__Short problem__.
Gather every line holding the string "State".

==== Records for this task ====

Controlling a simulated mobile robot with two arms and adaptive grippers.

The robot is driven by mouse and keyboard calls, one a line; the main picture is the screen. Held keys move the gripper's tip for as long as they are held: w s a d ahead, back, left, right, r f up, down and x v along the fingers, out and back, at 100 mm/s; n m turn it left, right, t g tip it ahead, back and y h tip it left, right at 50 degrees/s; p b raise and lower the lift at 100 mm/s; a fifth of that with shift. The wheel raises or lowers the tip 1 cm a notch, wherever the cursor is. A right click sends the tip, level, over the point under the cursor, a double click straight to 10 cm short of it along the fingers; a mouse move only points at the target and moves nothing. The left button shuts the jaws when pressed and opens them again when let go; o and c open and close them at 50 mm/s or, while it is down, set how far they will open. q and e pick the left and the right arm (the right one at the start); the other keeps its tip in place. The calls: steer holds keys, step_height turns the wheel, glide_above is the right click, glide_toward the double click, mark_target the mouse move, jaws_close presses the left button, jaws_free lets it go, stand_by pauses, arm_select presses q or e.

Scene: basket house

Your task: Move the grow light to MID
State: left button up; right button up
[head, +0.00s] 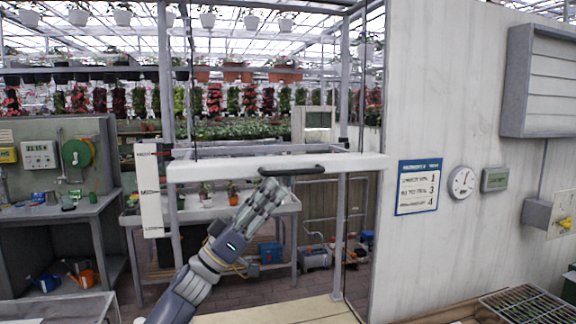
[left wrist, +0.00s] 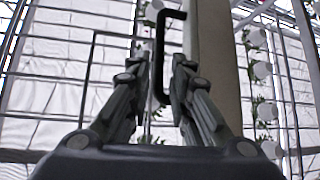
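The grow light (head: 340,163) is a long white horizontal bar hung in a metal frame, with a black handle (head: 292,171) on its front. A white scale board (head: 150,205) beside its left end carries labels that look like HIGH, MID and LOW from top to bottom. The bar is nearest the top label, above the MID label (head: 150,191). My left gripper (head: 270,187) is just below the handle's left part. In the left wrist view, my left gripper (left wrist: 158,62) is open, with the dark handle (left wrist: 159,45) between its fingers; contact is unclear. My right gripper is not visible.
A plant bench (head: 215,211) stands behind the bar. A grey work table (head: 60,212) is at left. A white wall (head: 430,120) with a blue sign (head: 418,186) and gauges bounds the right. A seedling tray (head: 525,303) lies at lower right.

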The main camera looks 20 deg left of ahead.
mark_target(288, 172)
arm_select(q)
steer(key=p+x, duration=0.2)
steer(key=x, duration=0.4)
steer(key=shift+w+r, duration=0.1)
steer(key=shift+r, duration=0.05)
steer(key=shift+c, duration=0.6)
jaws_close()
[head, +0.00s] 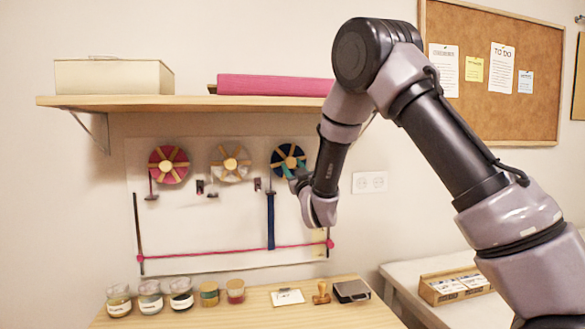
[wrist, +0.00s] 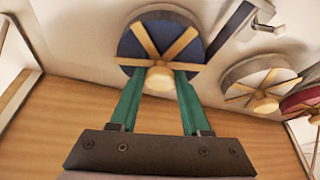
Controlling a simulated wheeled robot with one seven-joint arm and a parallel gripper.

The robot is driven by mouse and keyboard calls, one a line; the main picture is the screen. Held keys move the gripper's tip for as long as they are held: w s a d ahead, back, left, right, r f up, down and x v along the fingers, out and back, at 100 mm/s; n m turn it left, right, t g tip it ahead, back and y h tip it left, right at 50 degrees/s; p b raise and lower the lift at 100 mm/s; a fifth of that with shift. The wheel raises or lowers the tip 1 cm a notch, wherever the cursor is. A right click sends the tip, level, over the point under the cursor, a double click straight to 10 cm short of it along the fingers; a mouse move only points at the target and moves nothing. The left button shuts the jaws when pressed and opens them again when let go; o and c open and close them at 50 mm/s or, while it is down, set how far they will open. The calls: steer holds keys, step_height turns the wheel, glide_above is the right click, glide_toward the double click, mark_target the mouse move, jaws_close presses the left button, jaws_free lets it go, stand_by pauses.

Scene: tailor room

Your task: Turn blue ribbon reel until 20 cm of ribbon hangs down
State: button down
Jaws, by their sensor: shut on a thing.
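The blue ribbon reel (head: 281,156) is the rightmost of three reels on the white wall panel. It has wooden spokes and a central wooden knob (wrist: 160,78). My gripper (head: 299,178) is at this reel from the lower right. In the wrist view, the two green fingers of my gripper (wrist: 158,80) are shut on the knob, one on each side. The blue ribbon (head: 270,220) hangs straight down at the reel's lower left. Its lower end is about level with the pink horizontal line (head: 205,252).
The white reel (head: 230,163) and the red reel (head: 168,164) are to the left. A wooden shelf (head: 190,101) is just above. Several jars, including one (head: 150,297), a stamp (head: 321,293) and a dark-lidded box (head: 351,291) stand on the table below (head: 262,318).

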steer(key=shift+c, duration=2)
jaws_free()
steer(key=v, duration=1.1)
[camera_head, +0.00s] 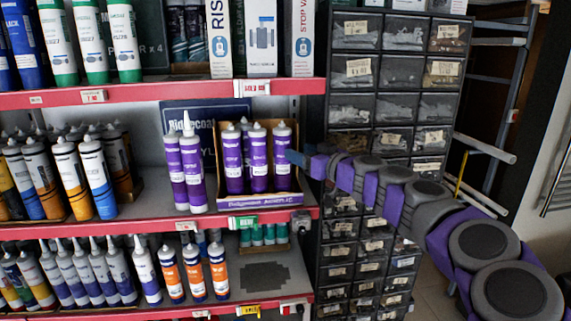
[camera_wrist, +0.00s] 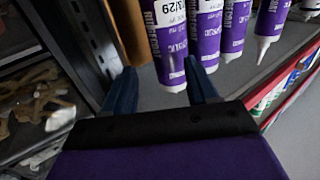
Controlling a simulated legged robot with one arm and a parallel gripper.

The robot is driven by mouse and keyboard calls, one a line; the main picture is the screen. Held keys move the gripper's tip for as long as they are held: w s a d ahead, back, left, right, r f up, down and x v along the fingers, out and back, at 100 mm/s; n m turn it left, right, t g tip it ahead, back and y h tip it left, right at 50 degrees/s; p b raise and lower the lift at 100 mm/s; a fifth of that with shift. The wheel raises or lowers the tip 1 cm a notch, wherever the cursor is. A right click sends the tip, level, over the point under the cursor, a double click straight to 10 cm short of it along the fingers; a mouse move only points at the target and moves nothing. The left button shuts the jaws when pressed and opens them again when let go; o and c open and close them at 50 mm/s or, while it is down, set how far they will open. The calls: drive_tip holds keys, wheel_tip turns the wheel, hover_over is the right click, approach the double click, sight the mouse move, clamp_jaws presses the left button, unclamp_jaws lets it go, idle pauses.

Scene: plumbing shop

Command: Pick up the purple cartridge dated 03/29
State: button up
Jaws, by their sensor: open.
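Purple-and-white cartridges stand in an open display box (camera_head: 258,203) on the middle shelf. The front right one (camera_head: 282,158) is closest to my gripper. In the wrist view the nearest purple cartridge (camera_wrist: 172,45) carries a partly cut-off date ending in "/29". My gripper (camera_wrist: 163,85) is open, its two blue fingers apart, with that cartridge's end showing between and beyond the fingertips. I cannot tell whether they touch it. In the head view my gripper (camera_head: 292,157) reaches in from the right at the box's right side; its far finger is hidden.
Two purple cartridges (camera_head: 192,170) stand outside the box on its left. Orange-and-white and blue cartridges (camera_head: 97,178) fill the shelf's left. A dark drawer cabinet (camera_head: 385,80) stands right of the shelf, close to my arm. The red shelf edge (camera_head: 150,225) runs along the front.

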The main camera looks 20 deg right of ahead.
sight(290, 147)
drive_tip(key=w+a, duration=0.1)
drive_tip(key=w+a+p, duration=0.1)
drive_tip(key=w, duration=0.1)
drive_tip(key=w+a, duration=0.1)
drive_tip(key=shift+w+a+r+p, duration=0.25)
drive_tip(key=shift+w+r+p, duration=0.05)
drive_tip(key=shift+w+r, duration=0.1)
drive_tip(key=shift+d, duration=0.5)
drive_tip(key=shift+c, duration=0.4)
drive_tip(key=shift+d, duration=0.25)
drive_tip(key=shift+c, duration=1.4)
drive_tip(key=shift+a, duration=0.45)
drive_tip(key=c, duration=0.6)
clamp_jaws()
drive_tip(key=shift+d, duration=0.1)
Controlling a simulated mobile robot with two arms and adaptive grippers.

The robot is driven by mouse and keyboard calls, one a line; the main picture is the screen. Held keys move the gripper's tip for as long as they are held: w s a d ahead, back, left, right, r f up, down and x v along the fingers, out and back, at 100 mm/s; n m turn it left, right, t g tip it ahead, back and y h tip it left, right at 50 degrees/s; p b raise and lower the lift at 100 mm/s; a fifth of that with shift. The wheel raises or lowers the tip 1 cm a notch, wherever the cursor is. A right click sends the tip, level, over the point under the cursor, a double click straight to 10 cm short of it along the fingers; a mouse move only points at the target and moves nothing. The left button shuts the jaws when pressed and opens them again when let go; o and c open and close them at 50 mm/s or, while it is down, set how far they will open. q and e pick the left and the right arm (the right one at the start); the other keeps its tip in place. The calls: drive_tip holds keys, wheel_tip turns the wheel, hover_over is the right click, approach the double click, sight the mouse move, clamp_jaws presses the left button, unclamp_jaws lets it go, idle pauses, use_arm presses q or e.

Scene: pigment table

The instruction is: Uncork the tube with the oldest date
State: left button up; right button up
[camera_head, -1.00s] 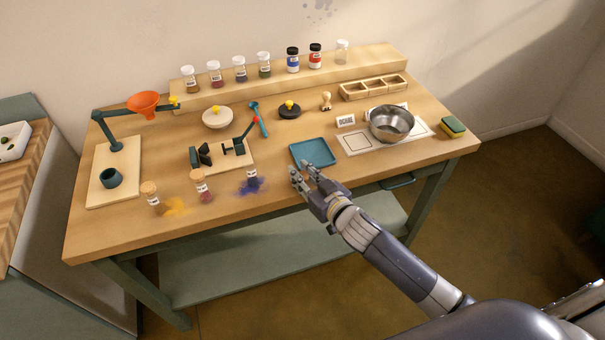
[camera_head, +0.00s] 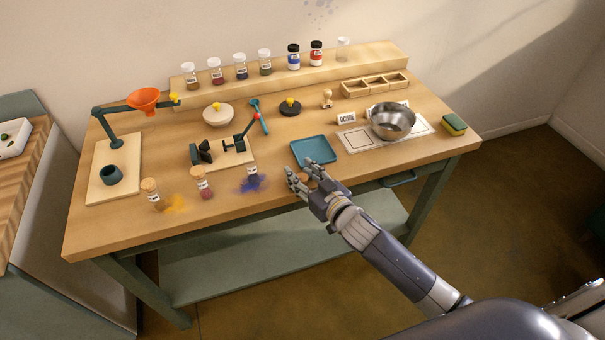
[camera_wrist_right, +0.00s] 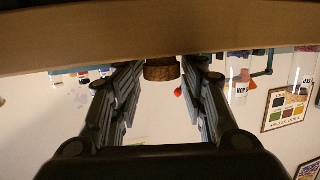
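Three small labelled glass tubes stand along the table's front. The left tube (camera_head: 155,198) and middle tube (camera_head: 202,188) have cork tops. The right tube (camera_head: 252,174), beside blue powder, shows no cork on top. Two tubes (camera_wrist_right: 238,75) also show in the upside-down right wrist view; their dates are too small to read surely. A loose cork (camera_wrist_right: 162,69) is between my right fingertips at the tabletop, with narrow gaps beside it. My right gripper (camera_head: 304,174) is open around the cork, right of the right tube and in front of the blue tray. My left gripper is out of view.
A blue tray (camera_head: 314,152) lies just behind my right gripper. A metal bowl (camera_head: 392,124) stands to its right. A small clamp stand (camera_head: 222,152) is behind the tubes. Capped jars line the back shelf.

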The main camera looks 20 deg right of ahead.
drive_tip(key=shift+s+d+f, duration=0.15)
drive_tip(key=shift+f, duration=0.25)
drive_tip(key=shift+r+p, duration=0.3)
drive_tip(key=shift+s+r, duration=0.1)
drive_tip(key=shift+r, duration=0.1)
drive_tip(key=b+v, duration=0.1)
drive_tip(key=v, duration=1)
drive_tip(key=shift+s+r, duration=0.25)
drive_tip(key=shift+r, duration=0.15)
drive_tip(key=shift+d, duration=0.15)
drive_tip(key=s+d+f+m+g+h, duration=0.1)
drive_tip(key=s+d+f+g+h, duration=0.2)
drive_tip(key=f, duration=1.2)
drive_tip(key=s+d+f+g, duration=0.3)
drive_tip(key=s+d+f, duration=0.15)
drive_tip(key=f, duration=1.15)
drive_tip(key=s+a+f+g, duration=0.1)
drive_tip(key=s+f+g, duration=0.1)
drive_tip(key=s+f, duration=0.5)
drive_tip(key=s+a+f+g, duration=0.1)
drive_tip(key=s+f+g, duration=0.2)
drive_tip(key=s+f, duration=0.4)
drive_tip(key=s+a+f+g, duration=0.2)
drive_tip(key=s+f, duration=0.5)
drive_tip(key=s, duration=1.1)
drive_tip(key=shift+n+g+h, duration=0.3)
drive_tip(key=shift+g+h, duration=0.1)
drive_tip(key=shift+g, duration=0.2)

====

__Worked answer__.
State: left button up; right button up
State: button down
State: button up
State: left button up; right button up

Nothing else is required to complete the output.